How many thousands of documents? Is this 2001 documents? If it were really 'many' thousands then the actual figure would have been trumpeted. We all know these tricks with words now. There are plenty of documents out there. Anyone can write any garbage on a piece of paper and call it a 'document'. I've even seen one that reports an alleged meeting and conversation with me that never took place in a building I have never been in with a person I have never met and reported as fact by that person! Who evaluated the relevance and authenticity of the documents on file, and how? Perhaps the book will tell us and restore our confidence in its integrity. Preliminary examination of the book's Reference Summary is not reassuring: it cites materials in publications, or in official internal C of S mimeo [duplicated. Ed.] issues; I don't see anything in LRH's handwriting or any church correspondence listed there.

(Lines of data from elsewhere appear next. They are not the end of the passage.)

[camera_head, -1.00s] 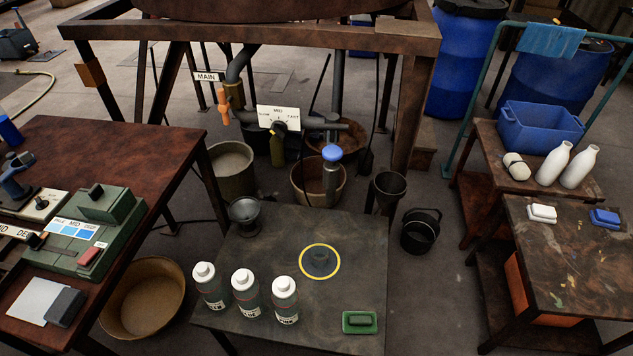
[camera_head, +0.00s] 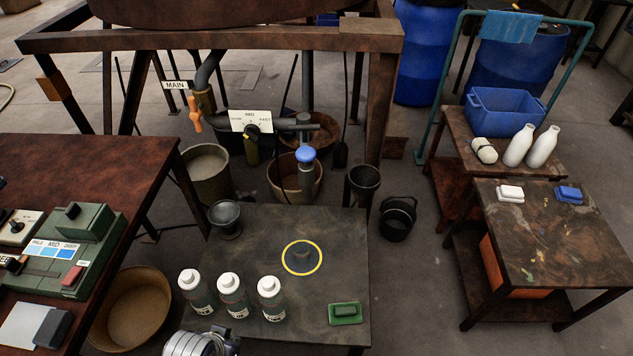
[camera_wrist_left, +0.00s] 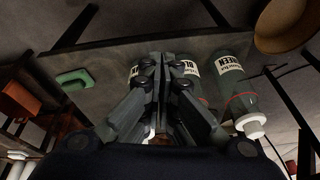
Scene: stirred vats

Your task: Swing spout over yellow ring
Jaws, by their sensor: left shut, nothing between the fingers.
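The spout (camera_head: 306,178) hangs down under a blue knob (camera_head: 306,154) on the pipe below the vat, behind the low dark table. The yellow ring (camera_head: 302,275) lies flat on that table, nearer to me, with a small dark shape inside it. The spout is apart from the ring, above a brown tub. My left gripper (camera_wrist_left: 160,62) is shut and empty in the left wrist view, in front of the labelled bottles. In the head view a silvery part of my arm shows at the bottom edge; its fingers are not clear there. My right gripper is not in view.
Several white-capped bottles (camera_head: 231,291) stand at the table's front left. A green dish (camera_head: 345,313) lies at front right and a dark funnel cup (camera_head: 225,220) at back left. A dial plate (camera_head: 251,122) and orange handle (camera_head: 194,113) sit on the pipework. The table around the ring is clear.

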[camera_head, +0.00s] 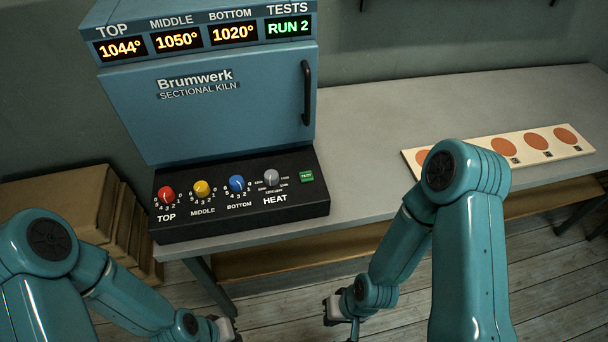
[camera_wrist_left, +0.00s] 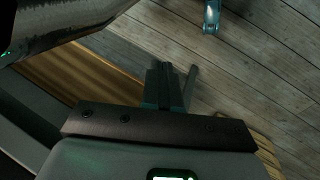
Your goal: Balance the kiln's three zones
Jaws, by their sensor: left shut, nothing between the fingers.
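The blue kiln (camera_head: 225,110) stands on the grey table with its door shut. Its displays read top 1044° (camera_head: 120,49), middle 1050° (camera_head: 177,40), bottom 1020° (camera_head: 233,33), and tests RUN 2 (camera_head: 290,27). The black panel (camera_head: 300,207) carries a red top knob (camera_head: 166,194), yellow middle knob (camera_head: 202,188), blue bottom knob (camera_head: 237,184), grey heat knob (camera_head: 271,177) and green test button (camera_head: 306,176). My left gripper (camera_head: 230,332), partly cut off, is below and apart from the panel; its fingers (camera_wrist_left: 168,85) are shut and empty. My right gripper (camera_head: 343,322) is low, its fingers unclear.
A pale strip with orange discs (camera_head: 536,141) lies on the table at right, partly behind my right arm. Brown boxes (camera_head: 60,195) stand left of the kiln. The table (camera_head: 370,125) is clear between kiln and strip. Wooden floor (camera_head: 400,325) lies below.

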Secondly, Jon stands on his '...personal experiences, not only as a devout Scientologist for nine years, but also his numerous interviews with hundreds of Scientologists, many of whom he has helped escape the Church's most insidious practices.'

The C of S certainly has developed insidious practices over the years and we can be glad that Jon has helped some number of people escape them, and has interviewed them. And we recognize that 'escaped from' is appropriate wording to use in connection with some of those practices. Were and are all of the C of S's practices insidious, and all equally insidious? We can reasonably doubt that until convinced otherwise by all of Jon's interviews, or by overwhelm of yellow ink.

The horses' mouths
Jon's numerous interviews with so many escaping Scientologists provide him with only 14 named interviews cited in his Reference Summary, names I recognize and one I don't. Jon cites seven different people referred to anonymously as 'former executive' or similar. Of the 14 people I know, eleven made their own exits from the C of S without any assistance whatever from Jon. The three others might have since they were at the Saint Hill organization, a neighbour of Jon's.

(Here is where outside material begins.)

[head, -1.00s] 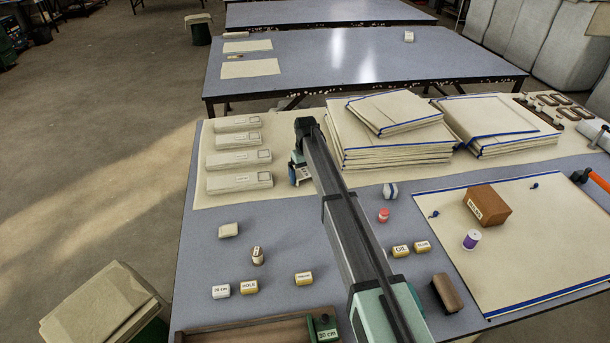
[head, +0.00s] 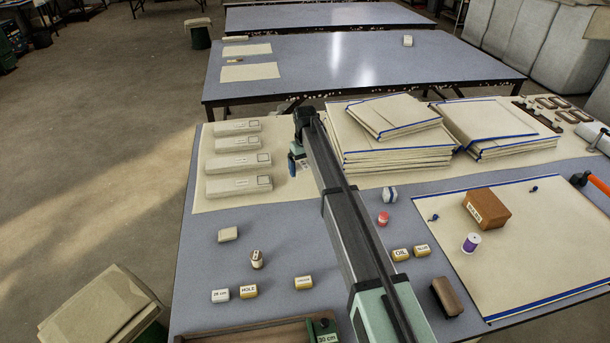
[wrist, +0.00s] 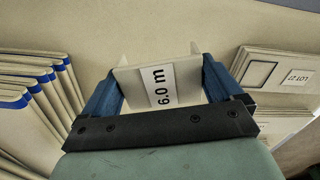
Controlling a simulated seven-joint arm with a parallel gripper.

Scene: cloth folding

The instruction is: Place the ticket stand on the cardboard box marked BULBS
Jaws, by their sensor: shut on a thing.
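My gripper (head: 293,166) hangs over the cream cloth at the far left of the table, just right of the grey-white folded bundles. In the wrist view its two blue fingers (wrist: 160,80) are shut on the ticket stand (wrist: 158,88), a cream folded piece with a white label reading "6.0 m". In the head view the stand is mostly hidden by the gripper. The brown cardboard box (head: 487,207) sits far to the right, on the blue-edged cream sheet. Its small white label seems to read BULBS. The gripper is well apart from it.
Stacks of blue-edged folded cloth (head: 395,150) stand right of my gripper. A purple spool (head: 471,242) stands just in front of the brown box. Small labelled blocks, including OIL (head: 400,254), and a red spool (head: 383,219) lie nearer. Bare sheet (head: 540,235) lies right of the box.

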Jon's interviews include one with me which occurred some time in the later 80's (if I remember rightly) years after I had left the organization (and without any assistance from Jon: I did not have to escape, and suffered no insidious practices that reached me). Word had come to me that Jon would like to see me. I had heard of his research and was curious as to what he would ask me, and I was prepared to cooperate very fully.

I recall nothing specific about the interview except that we were in the loft of Jon's house in East Grinstead where he had a lot of files neatly organized, and that we did not spend a long time together. I vaguely remember that he asked me about some events; I was surprised to find his attitude was cool, offhand, seemingly not focused, or terribly interested. Certainly not that of a man on a passionate search for the truth. I clearly remember that when I left Jon's house I was puzzled. I'd spent an hour or so with a man who was investigating Scn and LRH, subjects about which, particularly the latter, Jon could have found out a great deal from me. Jon had so much information in his files; he had many contacts who must have told him of the position I had held. I can't imagine that Jon didn't know I had first-hand knowledge of LRH. Yet Jon had been talking to a fellow, me, who had known LRH as intimately as anyone outside his own family from 1964 through 1976, and fairly closely until 1978, and I couldn't recall a single question from Jon concerning LRH either as Commodore or as a person.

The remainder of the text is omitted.